Instruction:
Pull each line holding the word "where" from the data.

Data provided:
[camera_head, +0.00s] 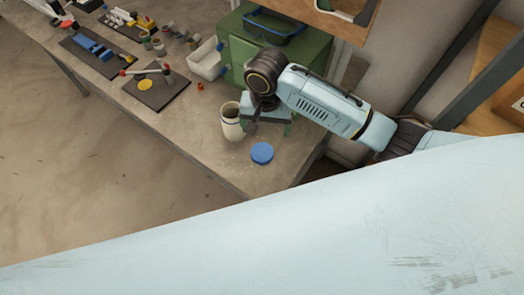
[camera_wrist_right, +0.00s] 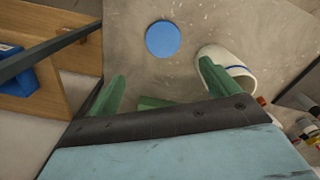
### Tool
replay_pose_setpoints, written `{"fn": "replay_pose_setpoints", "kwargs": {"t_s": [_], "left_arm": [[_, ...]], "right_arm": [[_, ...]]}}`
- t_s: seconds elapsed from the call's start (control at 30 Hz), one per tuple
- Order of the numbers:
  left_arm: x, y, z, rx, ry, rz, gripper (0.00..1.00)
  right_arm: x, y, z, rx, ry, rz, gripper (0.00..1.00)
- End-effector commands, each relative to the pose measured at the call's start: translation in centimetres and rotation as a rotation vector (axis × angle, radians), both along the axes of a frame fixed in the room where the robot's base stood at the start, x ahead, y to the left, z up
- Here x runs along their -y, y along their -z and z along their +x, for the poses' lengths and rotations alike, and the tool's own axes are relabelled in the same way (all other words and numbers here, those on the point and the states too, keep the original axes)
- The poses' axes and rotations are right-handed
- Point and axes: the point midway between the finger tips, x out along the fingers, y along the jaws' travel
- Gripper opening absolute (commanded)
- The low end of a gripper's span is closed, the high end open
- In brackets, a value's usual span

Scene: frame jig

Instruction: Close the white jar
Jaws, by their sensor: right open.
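The white jar (camera_head: 232,128) stands upright on the workbench with a dark open top. It also shows in the wrist view (camera_wrist_right: 238,72), with a blue band and partly behind a green finger. The round blue lid (camera_head: 262,153) lies flat on the bench, in front of and to the right of the jar, apart from it. It shows whole in the wrist view (camera_wrist_right: 163,39). My right gripper (camera_head: 269,127) is open and empty, just right of the jar. In the wrist view its green fingers (camera_wrist_right: 160,85) are spread wide. My left gripper is not in view.
A green cabinet (camera_head: 238,62) stands behind the right arm, with a white bin (camera_head: 206,64) beside it. A dark board (camera_head: 158,92) with a tool and small parts lies to the left. Bare bench surrounds the lid, near the front edge.

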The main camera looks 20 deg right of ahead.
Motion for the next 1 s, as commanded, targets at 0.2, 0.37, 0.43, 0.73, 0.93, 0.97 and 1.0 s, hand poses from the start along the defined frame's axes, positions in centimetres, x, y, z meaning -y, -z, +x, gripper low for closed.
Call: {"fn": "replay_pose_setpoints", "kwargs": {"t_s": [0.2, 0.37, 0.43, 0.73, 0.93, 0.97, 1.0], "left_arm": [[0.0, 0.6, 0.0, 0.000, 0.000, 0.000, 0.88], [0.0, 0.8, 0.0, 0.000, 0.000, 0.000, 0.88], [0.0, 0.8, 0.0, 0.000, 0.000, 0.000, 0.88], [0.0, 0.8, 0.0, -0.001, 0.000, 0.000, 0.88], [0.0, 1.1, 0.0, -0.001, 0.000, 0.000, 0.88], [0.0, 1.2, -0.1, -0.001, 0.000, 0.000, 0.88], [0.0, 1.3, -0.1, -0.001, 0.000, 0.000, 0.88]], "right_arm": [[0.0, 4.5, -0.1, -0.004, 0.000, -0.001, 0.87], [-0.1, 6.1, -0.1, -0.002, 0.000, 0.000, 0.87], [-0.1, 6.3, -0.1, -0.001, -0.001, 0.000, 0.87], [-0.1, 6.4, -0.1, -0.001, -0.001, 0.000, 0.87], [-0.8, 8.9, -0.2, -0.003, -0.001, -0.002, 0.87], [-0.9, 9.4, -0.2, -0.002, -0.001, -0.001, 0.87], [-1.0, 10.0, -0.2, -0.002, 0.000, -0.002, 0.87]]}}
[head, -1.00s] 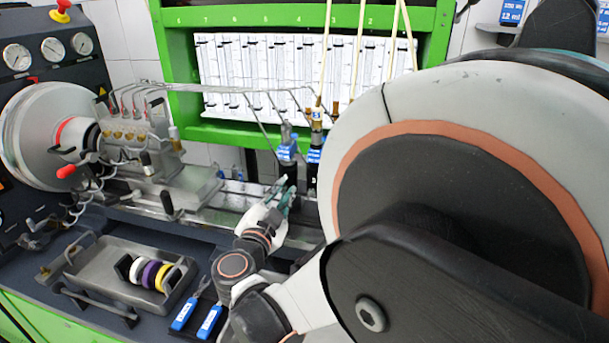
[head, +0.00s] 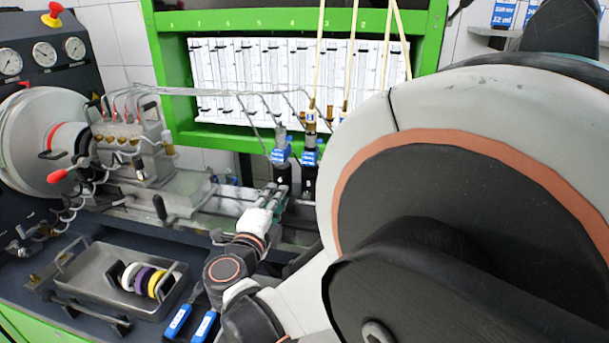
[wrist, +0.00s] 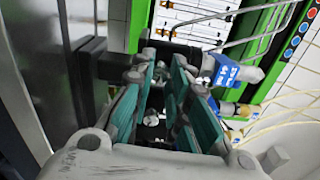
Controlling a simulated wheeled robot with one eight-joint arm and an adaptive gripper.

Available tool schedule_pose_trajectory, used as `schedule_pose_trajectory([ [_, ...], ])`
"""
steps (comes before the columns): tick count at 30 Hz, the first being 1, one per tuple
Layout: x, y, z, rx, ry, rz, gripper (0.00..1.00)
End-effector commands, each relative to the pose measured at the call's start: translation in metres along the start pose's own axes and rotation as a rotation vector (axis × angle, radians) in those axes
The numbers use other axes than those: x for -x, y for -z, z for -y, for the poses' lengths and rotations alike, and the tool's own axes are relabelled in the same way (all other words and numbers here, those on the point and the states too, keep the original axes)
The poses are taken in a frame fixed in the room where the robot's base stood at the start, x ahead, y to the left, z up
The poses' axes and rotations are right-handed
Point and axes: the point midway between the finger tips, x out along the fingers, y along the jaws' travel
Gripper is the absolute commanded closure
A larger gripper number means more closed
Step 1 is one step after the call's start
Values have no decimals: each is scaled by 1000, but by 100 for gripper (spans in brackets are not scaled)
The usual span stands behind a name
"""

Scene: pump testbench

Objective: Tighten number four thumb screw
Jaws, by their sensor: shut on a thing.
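My gripper (head: 274,194) is at the foot of the left of two black injector holders (head: 282,178), which carries a blue label (head: 280,156). In the wrist view my gripper (wrist: 163,74) shows two teal-padded fingers closed in on a small screw at the dark holder. The fingers and the dark gap largely hide the number four thumb screw, so its shape and seating cannot be told. The blue label (wrist: 228,72) on the metal injector shows just right of the fingers.
A second holder with a blue label (head: 309,155) stands close on the right. Metal pipes (head: 235,92) run above. A steel tray (head: 93,277) with coloured rings lies front left, beside blue-handled tools (head: 205,326). The green frame (head: 165,85) stands behind.

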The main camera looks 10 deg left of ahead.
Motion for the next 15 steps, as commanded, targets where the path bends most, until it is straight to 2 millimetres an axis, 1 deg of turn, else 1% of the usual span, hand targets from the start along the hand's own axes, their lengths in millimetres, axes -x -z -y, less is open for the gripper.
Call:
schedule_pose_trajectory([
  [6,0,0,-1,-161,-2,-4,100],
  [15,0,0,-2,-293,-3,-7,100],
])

Reply to the task:
- End-effector commands, each relative to the pose measured at the call's start: translation in centimetres and rotation as a rotation vector (axis × angle, radians), both along the axes of a frame fixed in the room where the robot's base stood at the start, x ahead, y to the left, z up
The poses are taken in a frame fixed in the room where the robot's base stood at the start, x ahead, y to the left, z up
Motion for the next 15 steps, as commanded, targets where the path bends most, until it is straight to 2 millimetres an axis, 1 deg of turn, else 1% of the usual span, hand targets from the start along the hand's own axes, their lengths in millimetres, axes -x -z -y, less is open for the gripper.

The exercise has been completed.